Another story to be found in the archive stacks is that of Eunice Coyle, who in the 19th century was eking out a living with her husband on a small patch of land in Donegal’s Fanad Peninsula. In 1869 their notorious landlord, the third Earl of Leitrim, issued the elderly couple with a notice to quit. Concerned about their future, Eunice had a letter composed to the American Pension Bureau, explaining that “the landlord will eject us out of the bit of land that we held under him for he wants it with others to put black cattle to graze on it”. Eunice was entitled to a pension as her son, Hugh, who had been captured after Gettysburg, had died in a Confederate prison. In order to reinforce the seriousness of her situation, Eunice included the original eviction notice with her letter, sending both across the Atlantic where they still survive today.

The experiences of Jane Murphy and Eunice Coyle are just two of the countless stories associated with 19th-century Irish emigration. They demonstrate how emigration impacted not only those who had left Ireland’s shores, but also those who remained behind. Both these women were illiterate, like so many of Ireland’s 19th-century poor. Ordinarily it would be extremely difficult for us to uncover more than the most basic details regarding their lives and experiences. The only reason we can hear their voices across more than 150 years is solely due to the deaths of their sons in the American Civil War.



Daniel O’Connell admonishes Irish emigrants in the US. An Irishman replies on the other side that he is satisfied with America. Photograph: Corbis via Getty Images

Somewhere in the region of 180,000 Irish-born men served Northern arms between the years 1861-65. There were tens of thousands more in Union blue who were the children of Irish emigrants, many born in England, Canada or America itself. Although it is not widely appreciated, for those Irish counties most impacted by emigration in the middle 19th century, the American Civil War represents the largest conflict in history in terms of the numbers who served. Inevitably tens of thousands of Irish died. For the families of those on the winning side, the loss of a loved one brought with it the consolation of eligibility for a federal pension.

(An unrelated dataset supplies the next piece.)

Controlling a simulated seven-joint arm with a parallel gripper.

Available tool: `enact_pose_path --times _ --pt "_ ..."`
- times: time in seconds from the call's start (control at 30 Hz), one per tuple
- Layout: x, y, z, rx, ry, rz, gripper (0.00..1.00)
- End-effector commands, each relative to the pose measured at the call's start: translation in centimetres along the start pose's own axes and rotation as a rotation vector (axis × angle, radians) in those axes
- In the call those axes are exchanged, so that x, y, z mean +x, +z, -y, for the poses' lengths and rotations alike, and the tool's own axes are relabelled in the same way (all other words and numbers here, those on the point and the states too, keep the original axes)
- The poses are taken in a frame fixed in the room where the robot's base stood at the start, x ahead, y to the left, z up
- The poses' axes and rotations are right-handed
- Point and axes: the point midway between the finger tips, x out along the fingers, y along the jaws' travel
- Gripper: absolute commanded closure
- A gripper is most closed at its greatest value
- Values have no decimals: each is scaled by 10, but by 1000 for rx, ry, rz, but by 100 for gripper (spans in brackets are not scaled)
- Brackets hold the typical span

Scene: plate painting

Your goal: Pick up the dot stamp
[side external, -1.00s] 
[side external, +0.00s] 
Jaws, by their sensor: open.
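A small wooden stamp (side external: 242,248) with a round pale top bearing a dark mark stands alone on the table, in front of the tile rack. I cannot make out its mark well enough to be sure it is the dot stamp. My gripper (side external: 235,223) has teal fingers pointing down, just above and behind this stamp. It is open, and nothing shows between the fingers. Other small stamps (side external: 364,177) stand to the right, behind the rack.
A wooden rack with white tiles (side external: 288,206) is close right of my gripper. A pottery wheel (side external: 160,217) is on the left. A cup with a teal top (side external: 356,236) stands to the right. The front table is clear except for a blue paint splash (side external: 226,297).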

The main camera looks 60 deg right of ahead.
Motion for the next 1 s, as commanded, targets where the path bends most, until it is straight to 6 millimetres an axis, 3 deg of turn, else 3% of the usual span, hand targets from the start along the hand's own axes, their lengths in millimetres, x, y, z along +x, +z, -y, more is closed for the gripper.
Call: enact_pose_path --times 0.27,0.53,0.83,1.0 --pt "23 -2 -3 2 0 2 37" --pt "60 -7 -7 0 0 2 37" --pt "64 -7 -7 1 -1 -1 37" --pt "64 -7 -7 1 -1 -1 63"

So many ex-servicemen, widows and dependents became entitled to pensions that by 1893 some 40 per cent of the entire federal budget was being spent on them.
Governments are rarely keen to dispense benefits without proof of entitlement, and therein lies the historical wealth to be found among the thousands of Irish files. Affidavits were not only provided by claimants such as Jane Murphy and Eunice Coyle, but often also by family members, friends, acquaintances, employers, landlords, shopkeepers, physicians or servicemen. 

Files can contain myriad other documents such as marriage certificates, baptismal records, employment details and service records. Invariably they offer an opportunity to chart an emigrant family’s life across multiple decades, for the duration of their pension claim. By far the most poignant documents to be found come in the form of original correspondence. Thousands of letters written by Irish emigrant soldiers and sailors were submitted by applicants to prove their relationship; the vast majority have never been transcribed or published before.


Somewhat surprisingly, this unparalleled historical resource has never been examined in detail from an Irish perspective, and its potential to add significantly to our knowledge of 19th-century Irish life has gone unrecognised. This is largely due to a failure in Ireland to appreciate the scale of Irish involvement in the American Civil War, as well as a historical focus which has, in the words of noted diaspora historian Prof Enda Delaney, seen our interest in the story of Irish people invariably end “with the tearful farewells at Irish ports”.